I believe the reason why so many women don't verbalise is fear of our safety. Men in our society rarely have to consider their safety yet for a lot of us it is constantly on our minds.

For me, I was drunk at a party when I was 18 and started making out with a guy. We were in a bedroom with other people, they left and the guy started to get a bit forceful. I was too scared to tell him to stop he was already so aggressive. He mentioned his collection of toys at his house that he thought I'd enjoy, and thank God it gave me the brainwave of pretending we should go there instead. As soon as we left the room I latched onto my friends and told them not to let me out of their sight.

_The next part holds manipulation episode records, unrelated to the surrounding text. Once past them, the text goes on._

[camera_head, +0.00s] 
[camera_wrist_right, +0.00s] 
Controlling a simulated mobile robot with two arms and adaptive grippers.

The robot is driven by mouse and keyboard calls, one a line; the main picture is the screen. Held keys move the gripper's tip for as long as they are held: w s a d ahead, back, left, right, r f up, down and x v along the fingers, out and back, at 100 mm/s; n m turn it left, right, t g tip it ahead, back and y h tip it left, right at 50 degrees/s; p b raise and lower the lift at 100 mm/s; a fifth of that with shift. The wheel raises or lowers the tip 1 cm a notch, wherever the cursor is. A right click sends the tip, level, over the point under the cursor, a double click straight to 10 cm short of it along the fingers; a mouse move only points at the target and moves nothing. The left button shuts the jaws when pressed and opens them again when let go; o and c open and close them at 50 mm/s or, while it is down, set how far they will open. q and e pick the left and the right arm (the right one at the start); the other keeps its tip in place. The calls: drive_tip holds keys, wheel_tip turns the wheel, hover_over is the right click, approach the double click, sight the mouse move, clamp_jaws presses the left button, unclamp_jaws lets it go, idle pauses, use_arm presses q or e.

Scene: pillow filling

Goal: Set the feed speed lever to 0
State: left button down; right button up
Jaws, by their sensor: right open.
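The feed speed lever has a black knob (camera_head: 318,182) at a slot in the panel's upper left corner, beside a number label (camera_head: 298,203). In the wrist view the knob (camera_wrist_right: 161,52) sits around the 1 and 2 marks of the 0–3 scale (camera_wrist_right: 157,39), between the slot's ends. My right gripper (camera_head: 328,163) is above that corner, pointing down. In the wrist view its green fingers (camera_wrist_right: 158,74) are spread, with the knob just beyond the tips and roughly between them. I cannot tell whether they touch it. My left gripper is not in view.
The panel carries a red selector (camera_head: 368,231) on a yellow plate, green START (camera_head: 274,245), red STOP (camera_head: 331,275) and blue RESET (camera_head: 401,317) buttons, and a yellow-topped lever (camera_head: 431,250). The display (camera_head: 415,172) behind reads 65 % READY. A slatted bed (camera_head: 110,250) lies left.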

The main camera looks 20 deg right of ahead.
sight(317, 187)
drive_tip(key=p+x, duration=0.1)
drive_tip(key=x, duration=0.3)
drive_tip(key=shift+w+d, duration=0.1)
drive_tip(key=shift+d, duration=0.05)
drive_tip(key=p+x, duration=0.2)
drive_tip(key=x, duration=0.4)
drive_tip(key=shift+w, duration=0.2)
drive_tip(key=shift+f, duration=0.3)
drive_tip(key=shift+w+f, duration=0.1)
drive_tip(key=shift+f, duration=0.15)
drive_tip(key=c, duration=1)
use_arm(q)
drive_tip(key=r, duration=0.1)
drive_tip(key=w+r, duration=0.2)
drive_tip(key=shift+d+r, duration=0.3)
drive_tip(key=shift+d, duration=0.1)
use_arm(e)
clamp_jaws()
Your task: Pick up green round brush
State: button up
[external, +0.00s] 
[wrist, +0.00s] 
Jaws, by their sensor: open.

I have had a couple of one night stands where the guys have literally stopped to ask me if I'm OK, if what they're doing is OK and if there's anything else they could do for me. Perhaps this could become standard with time!


DP 7 years ago

He makes a good point on checking in on the partner - even if not with words, but noticing that she wasn't into it and stiff is a definite sign.
However, I don't think the responsibility should be completely with the male. It should also be up to the woman to say no, or stop progress. And I think a lot of men/women do both these things but we seem to be hearing about the stories when they don't, so maybe there needs to be some education around this.
My friends and I used to joke about all the men we didn't but could have slept with when we were single as the men were always keen but we stopped things going all the way on more occasions than not - not because we were assaulted or anything, but only that we didn't want to go any further. We never thought that going to someone's house automatically meant we were going to have sex, and neither did the men we were with. Maybe we were lucky, maybe times have changed, I don't know, but being vocal as a female is important.